1933 baharı boyunca, Nazi öğrenci örgütleri, öğretim üyeleri ve kütüphaneciler Almanlar tarafından okunmaması gerektiğini düşündükleri kitapları içeren uzun listeler hazırladı. Daha sonra, 10 Mayıs 1933 gecesi Naziler tüm Almanya’daki kütüphaneleri ve kitapçıları bastı. Gece meşalelerle geçit törenlerinde yürüdüler, şarkılar söylediler ve kitapları açık havada yaktıkları büyük ateşlere attılar. O gece 25.000’den fazla kitap yakıldı. Bunlardan bazıları Albert Einstein ve Sigmund Freud gibi Yahudi yazarların eserleriydi. Kitapların çoğu Yahudi olmayan yazarlara aitti. Bunların arasında fikirleri Nazilerce kendilerininkinden farklı görülen ve bundan dolayı okunmaması gerektiği düşünülen, Jack London, Ernest Hemingway ve Sinclair Lewis gibi ünlü Amerikalılar da vardı.

Nazi sansürcüleri, sağırlığının ve körlüğünün üstesinden gelen ve saygın bir yazar olan Helen Keller’in kitaplarını da yakmıştı. Kitap yakma olayları kendisine anlatıldığında Keller şöyle demişti: “Tiranlık, fikirlerin gücünü bozguna uğratamaz”.

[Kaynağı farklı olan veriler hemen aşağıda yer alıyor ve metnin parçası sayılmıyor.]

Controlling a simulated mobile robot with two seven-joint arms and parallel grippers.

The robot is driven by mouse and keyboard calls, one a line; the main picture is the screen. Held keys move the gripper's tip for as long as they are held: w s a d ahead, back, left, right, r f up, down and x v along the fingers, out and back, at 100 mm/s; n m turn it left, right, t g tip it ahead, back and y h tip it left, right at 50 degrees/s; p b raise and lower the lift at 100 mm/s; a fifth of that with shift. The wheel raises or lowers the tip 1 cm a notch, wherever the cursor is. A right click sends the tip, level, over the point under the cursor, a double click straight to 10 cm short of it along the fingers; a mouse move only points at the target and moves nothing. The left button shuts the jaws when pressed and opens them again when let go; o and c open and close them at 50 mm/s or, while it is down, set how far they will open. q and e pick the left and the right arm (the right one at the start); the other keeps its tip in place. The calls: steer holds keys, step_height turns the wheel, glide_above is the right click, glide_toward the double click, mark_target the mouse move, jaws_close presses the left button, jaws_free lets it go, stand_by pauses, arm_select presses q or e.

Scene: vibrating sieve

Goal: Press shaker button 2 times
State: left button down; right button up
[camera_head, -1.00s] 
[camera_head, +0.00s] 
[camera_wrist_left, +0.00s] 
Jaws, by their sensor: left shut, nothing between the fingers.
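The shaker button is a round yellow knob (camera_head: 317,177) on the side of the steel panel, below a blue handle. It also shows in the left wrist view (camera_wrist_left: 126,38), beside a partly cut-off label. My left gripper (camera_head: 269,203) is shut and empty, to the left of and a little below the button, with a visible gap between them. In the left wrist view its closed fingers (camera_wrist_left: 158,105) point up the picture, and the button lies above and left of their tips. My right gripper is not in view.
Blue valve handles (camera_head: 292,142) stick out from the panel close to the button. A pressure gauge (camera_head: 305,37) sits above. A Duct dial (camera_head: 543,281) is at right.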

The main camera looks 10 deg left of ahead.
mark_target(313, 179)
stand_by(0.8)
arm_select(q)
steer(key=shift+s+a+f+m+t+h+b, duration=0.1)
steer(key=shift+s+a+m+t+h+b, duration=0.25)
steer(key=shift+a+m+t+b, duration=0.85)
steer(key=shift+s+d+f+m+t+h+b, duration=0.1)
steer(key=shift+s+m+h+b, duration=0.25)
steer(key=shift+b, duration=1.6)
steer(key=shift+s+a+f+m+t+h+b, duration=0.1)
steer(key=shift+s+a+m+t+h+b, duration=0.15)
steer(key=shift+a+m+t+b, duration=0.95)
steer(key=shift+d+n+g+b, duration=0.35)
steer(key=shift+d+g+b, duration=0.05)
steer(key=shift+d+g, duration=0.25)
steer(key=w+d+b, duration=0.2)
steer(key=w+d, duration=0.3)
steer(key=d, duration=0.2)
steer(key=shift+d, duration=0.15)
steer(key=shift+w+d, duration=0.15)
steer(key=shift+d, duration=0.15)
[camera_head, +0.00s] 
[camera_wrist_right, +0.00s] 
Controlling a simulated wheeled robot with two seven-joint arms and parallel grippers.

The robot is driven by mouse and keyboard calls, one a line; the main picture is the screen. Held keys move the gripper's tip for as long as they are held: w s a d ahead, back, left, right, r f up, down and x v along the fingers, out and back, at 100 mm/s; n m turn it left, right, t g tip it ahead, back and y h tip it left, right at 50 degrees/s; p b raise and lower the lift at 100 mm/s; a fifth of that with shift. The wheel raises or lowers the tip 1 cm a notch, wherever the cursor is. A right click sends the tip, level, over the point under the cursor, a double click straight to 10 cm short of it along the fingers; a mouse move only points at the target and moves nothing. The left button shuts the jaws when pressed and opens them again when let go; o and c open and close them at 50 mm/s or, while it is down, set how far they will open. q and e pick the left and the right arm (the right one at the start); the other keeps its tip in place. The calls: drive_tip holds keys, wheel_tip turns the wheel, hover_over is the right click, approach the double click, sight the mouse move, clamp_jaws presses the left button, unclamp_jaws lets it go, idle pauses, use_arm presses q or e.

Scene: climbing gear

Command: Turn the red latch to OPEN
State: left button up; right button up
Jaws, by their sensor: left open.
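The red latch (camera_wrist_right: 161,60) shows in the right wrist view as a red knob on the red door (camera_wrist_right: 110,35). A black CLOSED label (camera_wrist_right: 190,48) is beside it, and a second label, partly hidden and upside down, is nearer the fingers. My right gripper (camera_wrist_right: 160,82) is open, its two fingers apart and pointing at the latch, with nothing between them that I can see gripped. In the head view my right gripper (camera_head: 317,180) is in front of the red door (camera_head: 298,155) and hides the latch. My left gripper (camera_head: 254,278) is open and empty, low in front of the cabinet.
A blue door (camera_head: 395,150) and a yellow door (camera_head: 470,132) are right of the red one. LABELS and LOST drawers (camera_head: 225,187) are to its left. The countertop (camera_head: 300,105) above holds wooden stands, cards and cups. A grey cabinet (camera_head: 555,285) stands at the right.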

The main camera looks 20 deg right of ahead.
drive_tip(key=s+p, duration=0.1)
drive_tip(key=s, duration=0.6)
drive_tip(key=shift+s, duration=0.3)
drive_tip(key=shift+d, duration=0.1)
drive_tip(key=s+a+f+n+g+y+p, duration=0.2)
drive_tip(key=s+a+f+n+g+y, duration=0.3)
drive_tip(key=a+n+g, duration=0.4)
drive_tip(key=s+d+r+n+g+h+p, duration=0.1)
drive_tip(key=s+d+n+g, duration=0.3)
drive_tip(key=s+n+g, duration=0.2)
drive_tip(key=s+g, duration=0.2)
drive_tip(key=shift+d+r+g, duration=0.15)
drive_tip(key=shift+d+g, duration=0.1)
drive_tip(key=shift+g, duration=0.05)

Nazi fikirlerinin yayılmasında okullar da önemli bir rol oynadı. Bazı kitaplar sansürcüler tarafından sınıflardan kaldırılırken, öğrencilere partiye kör bir şekilde itaati, Hitler sevgisini ve Yahudi karşıtlığını aşılamak için yeni yazılmış diğer kitaplar getirildi. Hitler Gençliği’nin ve Alman Kızlar Birliği’nin okul sonrası mitinglerinde çocuklar Nazi partisine sadık olmak üzere eğitiliyordu. Gençler hem okulda hem de okul sonrasında Adolf Hitler’in doğum günü, iktidara gelişinin yıldönümü gibi günleri kutluyordu. Önemli Tarihler

5 ARALIK 1930

JOSEPH GOEBBELS FİLM GALASINI DAĞITTI

Adolf Hitler’in başyardımcılarından biri olan Joseph Goebbels ve Fırtına Birlikleri (SA), Berlin’deki Erich Maria Remarque’ın aynı adlı romanından sinemaya uyarlanan “Batı Cephesi’nde Yeni Bir Şey Yok” adlı filmin galasını dağıttı. Nazi protestocular filmin gösterimini durdurmak için sis bombaları ve aksırık tozu attı. Filmin kesilmesine karşı çıkan seyirciler dövüldü. Roman, Naziler arasında hiçbir zaman sevilmemişti, çünkü savaşın zalim ve saçma yanını tasvir etmesini “Almanların özüne ait bulmuyorlardı”. Sonuç olarak film yasaklandı. Remarque 1931’de İsviçre’ye göç etti ve Naziler iktidara geldikten sonra 1938’de Remarque’ın Alman vatandaşlığını feshetti.

13 MART 1933

JOSEPH GOEBBELS REICH PROPAGANDA BAKANLIĞININ BAŞINDA

Adolf Hitler’in en güvendiği yandaşlarından biri olan Joseph Goebbels, Halkı Bilgilendirme ve Propaganda Reich Bakanlığı’nın başına getirildi. Bu kurum, tüm medyadaki yazıların ve yayınların (gazete, radyo programları ve filmler) yanı sıra, genel eğlence ve kültür programlarını (tiyatro, sanat ve müzik) da kontrol ediyordu. Goebbels, Nazi ırkçılığını ve fikirlerini medyaya sokuyordu.

10 MAYIS 1933

JOSEPH GOEBBELS BERLİN’DEKİ KİTAP YAKMA OLAYINDA KONUŞTU

Kırk bin kişi Berlin’in Opera Meydanı’nda Alman propaganda bakanı Joseph Goebbels’in konuşmasını dinlemek için toplandı. Goebbels, Yahudiler, liberaller, solcular, pasifistler, yabancılar ve diğerleri tarafından yazılan her şeyi “Almanların özüne ait olmadıkları” için kınadı. Nazi öğrenciler kitapları yakmaya başladı. Tüm Almanya’daki kütüphaneler “sansürlenen” kitaplardan arındırıldı. Goebbels “Alman ruhunun temizlenmesi” hareketini ilan etti.